Man of the Trees

Submitted by Arthur Dahl on 6. October 2018 - 20:54

Man of the Trees

Hanley, Paul. 2018. Man of the Trees: Richard St. Barbe Baker, the first global conservationist
Regina, Saskatchewan: University of Regina Press, 300 p.
book review by Arthur Dahl

There are unsung heroes or ancestors of the environment and sustainability movement that need to be rediscovered and honoured for their foresight. One is Alexander von Humboldt (1769-1859) (see book review by Dahl 2016). Another is Richard St. Barbe Baker (1889-1982). Now IEF member Paul Hanley has written the definitive biography of St. Barbe, as he preferred to be known, published in Canada in October 2018.

Paul met St. Barbe and some of his close friends, and had access to his archives, and has pulled together all these sources to trace the amazing life and significance of St. Barbe, forester, indefatigable speaker and author, world traveller and Bahá’í. It is an unforgettable read. The book includes a foreword by HRH the Prince of Wales and an introduction by Jane Goodall.
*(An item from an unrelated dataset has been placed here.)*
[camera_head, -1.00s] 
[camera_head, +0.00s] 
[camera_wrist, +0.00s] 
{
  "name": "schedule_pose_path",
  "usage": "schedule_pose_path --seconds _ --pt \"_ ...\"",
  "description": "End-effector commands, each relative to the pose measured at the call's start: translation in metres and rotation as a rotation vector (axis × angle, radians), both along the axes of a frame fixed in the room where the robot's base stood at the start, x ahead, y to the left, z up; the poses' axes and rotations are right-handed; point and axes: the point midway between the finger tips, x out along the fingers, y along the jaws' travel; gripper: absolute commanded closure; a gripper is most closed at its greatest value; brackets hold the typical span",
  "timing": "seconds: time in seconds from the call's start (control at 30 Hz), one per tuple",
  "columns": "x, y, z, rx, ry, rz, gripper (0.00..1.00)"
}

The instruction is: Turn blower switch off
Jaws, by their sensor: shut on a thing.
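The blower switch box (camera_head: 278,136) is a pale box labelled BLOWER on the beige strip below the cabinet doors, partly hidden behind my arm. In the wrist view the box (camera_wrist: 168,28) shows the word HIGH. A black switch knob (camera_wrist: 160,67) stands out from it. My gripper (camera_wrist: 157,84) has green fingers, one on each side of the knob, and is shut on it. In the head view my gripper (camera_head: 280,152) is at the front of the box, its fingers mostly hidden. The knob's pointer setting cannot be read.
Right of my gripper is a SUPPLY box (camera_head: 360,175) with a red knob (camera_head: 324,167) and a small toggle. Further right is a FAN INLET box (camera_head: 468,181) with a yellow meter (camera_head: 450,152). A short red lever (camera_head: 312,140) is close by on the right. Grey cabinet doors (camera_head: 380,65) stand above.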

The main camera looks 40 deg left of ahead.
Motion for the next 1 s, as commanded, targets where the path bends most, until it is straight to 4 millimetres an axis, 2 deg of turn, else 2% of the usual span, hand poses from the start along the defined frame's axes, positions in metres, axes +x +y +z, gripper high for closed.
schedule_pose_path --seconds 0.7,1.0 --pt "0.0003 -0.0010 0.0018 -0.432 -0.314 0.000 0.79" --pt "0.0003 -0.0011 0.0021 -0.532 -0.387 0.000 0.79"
Hanley provides detailed documentation to show how St. Barbe deserves to be called the first global conservationist. “Since his time in Africa in the early 1920s he had recognized the great danger of environmental destruction, that humankind was destroying the earth, thus threatening its future. He saw and described the future of Africa blighted by desertification and drought; envisioned the need for sustainable development far in advance of the spirit of the 1987 Brundtland Report; foresaw the Third World fuel wood crisis; grasped the global character of environment and development and the need for concerted action at the international level; understood the effect of forests on climate, thought at the time to be nonsense; foregrounded the issue of conserving biodiversity; and promoted the intrinsic value of trees and forests above and beyond any economic consideration” (p. 153).

Baker was born in England, educated on the Canadian frontier and at Cambridge, wounded in World War I, and joined the Colonial Service as a forester in Kenya, where he co-founded Men of the Trees (now the International Tree Foundation) in 1922 to incite the Kikuyu to reforest their land. He came to appreciate the wisdom of indigenous peoples in protecting the land and forest, and was expelled from the Colonial Service for interposing himself and taking a blow intended for an African.

He went on to develop techniques for sustainable forest yield in Nigeria; initiated the reforestation of Palestine, where the Guardian of the Baha’i Faith, Shoghi Effendi, became the first life member of Men of the Trees in 1929; worked for many years to conserve the redwoods of California; supported reforestation and desertification control in Australia and New Zealand; aided the Chipko “tree hugger” movement in the Himalayas; and organized a series of World Forestry Charter Gatherings in London to build diplomatic support for forest conservation. Reversing the desertification in the Sahara desert became his preoccupation, leading a expedition across the desert, and later all around its circumference, and proposing a Green Front to hold it back, which many years later is now being realised. He was infinitely practical, always planting trees and carrying seeds in his pockets, while appreciating the importance of the spiritual. He gave thousands of talks to conferences and school children, met heads of state and the Pope, received an OBE from Queen Elizabeth, and never stopped working for trees until his passing at the age of 92.

As Hanley has put it so well: “Baker had an inherent sense of world citizenship, feeling equally at home in Africa, the Middle East, the Americas, the Antipodes, Asia, and Europe, through all of which he had travelled and many parts of which he knew intimately. To this universalism was added his powerful sense of the oneness of life, a natural understanding of the interrelationships and interdependence of a global ecosphere. He knew instinctively that peace and unity were linked to a right relationship to the earth, to the land and its forests. Fed by his biblical background, his adopted Bahá’í faith, and his training in forest ecology, a vision took shape, a prophetic vision of a great, global enterprise to restore the damaged earth as a vehicle for the unification of humankind. The biblical vision of the end times, of peace and harmony in an agrarian society, of the desert blooming, of spears beat into pruning hooks, loomed large in his mind.” (p. 152)

Everyone interested in conservation, environment, sustainability and forestry, or just lovers of trees, needs to read this book and be inspired by what one person can accomplish for the planet in a lifetime.